Endgame unifies your sales data and makes it instantly accessible through AI-powered chat. But when every rep asks questions differently, you get different answers—risking inconsistent execution when it matters most. Templates solve this by turning your best practices into repeatable, AI-enhanced workflows. Think of templates as codifying your team’s processes, similar to existing templates you may have in Notion or Slides. But now, instead of hoping reps remember to check seven different fields before a customer call, templates in Endgame ensure they get the complete picture every time. And because Endgame connects to Salesforce, Gong, Slack, and other critical systems, templates can automatically pull in the latest data—no manual copying required.

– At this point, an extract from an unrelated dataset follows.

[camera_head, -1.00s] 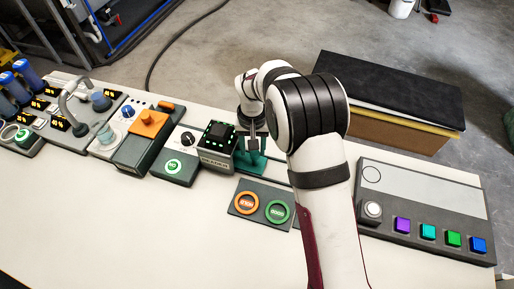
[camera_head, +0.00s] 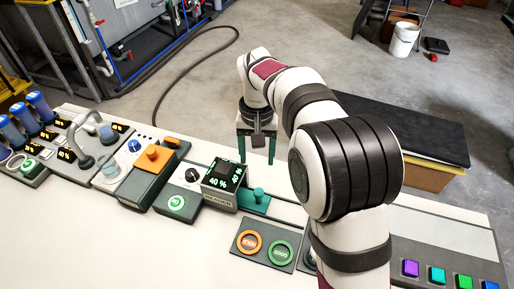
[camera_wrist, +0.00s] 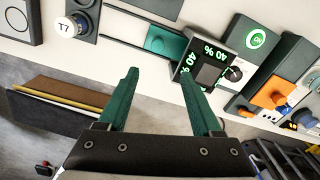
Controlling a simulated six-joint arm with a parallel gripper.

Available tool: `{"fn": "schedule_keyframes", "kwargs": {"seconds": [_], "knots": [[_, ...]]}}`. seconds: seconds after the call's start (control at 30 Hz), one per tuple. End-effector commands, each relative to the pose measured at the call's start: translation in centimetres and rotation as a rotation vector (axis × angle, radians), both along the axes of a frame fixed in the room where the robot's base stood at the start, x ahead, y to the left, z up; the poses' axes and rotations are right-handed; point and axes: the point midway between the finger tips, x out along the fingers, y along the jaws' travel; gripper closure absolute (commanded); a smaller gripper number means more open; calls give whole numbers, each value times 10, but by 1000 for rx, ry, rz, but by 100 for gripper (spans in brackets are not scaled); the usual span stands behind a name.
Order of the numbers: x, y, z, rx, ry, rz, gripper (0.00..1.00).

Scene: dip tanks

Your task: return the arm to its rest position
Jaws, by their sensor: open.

Getting started: keep it simple

A template can be as simple as a single, well-crafted prompt. You don’t need complex structures or detailed outlines to get started. Sometimes the most powerful template is just the right question, asked the right way.

Simple template examples

Pre-call research brief
Give me a comprehensive briefing for my upcoming call with [Company Name]. Include their recent business initiatives, key stakeholders I've engaged with, competitive landscape, and any risks or opportunities from our past interactions. Pull from Salesforce, Gong, and LinkedIn.
Deal inspection
Analyze [Opportunity Name] and provide a comprehensive health check including: current stage vs. time in stage, engagement level of all stakeholders, completeness of MEDDIC criteria, recent activity from Gong and email, competitive threats, and red flags. Compare against similar won deals and highlight any gaps.
Customer health check
Analyze [Customer Name]'s health by reviewing: recent email and call patterns from our CRM, internal Slack discussions about this account, executive engagement level, external news or announcements about their company, and contract renewal date. Flag any concerning trends and suggest proactive outreach strategies.
Notice how these templates are just prompts—but they’re consistent prompts that ensure everyone gets comprehensive, actionable information.

Add structure when format matters

While simple prompts work for many use cases, structured templates ensure consistency for important or more complex outputs. Basic markdown structure: headers and bullets Use simple markdown to organize information with headers and bullet lists:
Template: Quarterly Business Review Prep

# Q4 Business Review: [Customer Name]

## Executive Summary
Provide a 3-4 sentence summary of the customer's quarter including health status, key achievements, and any concerns.

## Sentiment and Progress
Show their feedback quotes, milestones achieved, and ROI achieved this quarter in a clear format.

## Relationship Status
- Executive Sponsor: [Name] - Last meeting: [Date]
- Champion: [Name] - Engagement level: [High/Medium/Low]
- Economic Buyer: [Name] - Sentiment: [Positive/Neutral/Negative]

## Recommendations
Based on the above analysis, what are 3-5 strategic recommendations for next quarter?
Add tables for larger data sets When comparing data or showing multiple items, tables help:
Template: Competitive Deal Analysis

# Competitive Analysis: [Opportunity Name] vs [Competitor]

## Feature Comparison
| Capability | Us | [Competitor] | Our Advantage |
|---|---|---|---|
| Integrations |  |  |  |
| Support |  |  |  |
| Security |  |  |  |

## Win Strategy
Based on similar competitive wins, focus on: [List key differentiators]

When to use simple vs. structured templates

Use simple prompt templates when:
  • The information needed varies significantly by situation
  • You want flexibility in how data is presented
  • Speed matters more than format consistency
  • Teams are just getting started with templates
Consider structured templates when:
  • You need consistent formatting for executive reviews
  • Multiple people need to interpret the same information
  • You’re creating customer-facing deliverables
  • Visual consistency improves comprehension and trust

Best practices for template success

Writing effective templates

Start with the end user
  • What decision are they trying to make?
  • What information do they need to be successful?
  • How can you save them time while improving quality?
  • What tone and style will they prefer?
Be specific but flexible
  • Name the exact data points needed
  • Reference your company’s methodologies and Rules
  • Allow for contextual variations
Design for scanning
  • Put most critical info at the top
  • Use short, clear section titles
  • Include white space between sections
  • Use headers to create clear sections

Conclusion: small changes, big impact

The best part about Endgame templates? You can start small and see immediate results. One well-crafted template that saves each rep 30 minutes per week adds up to massive productivity gains across your team. Templates aren’t about rigid processes or removing creativity from sales. They’re about ensuring everyone has access to the same high-quality insights, so they can focus on what matters: building relationships and solving customer problems. Start with one template tomorrow. Pick your biggest time waster or most common question. Write a simple prompt that gets your team the right information, every time. Add structure only where it truly helps. Then build from there. The companies that win in the age of AI won’t be those with the most complex systems, but those who can consistently turn their best practices into repeatable actions. Let templates be your first step on that journey.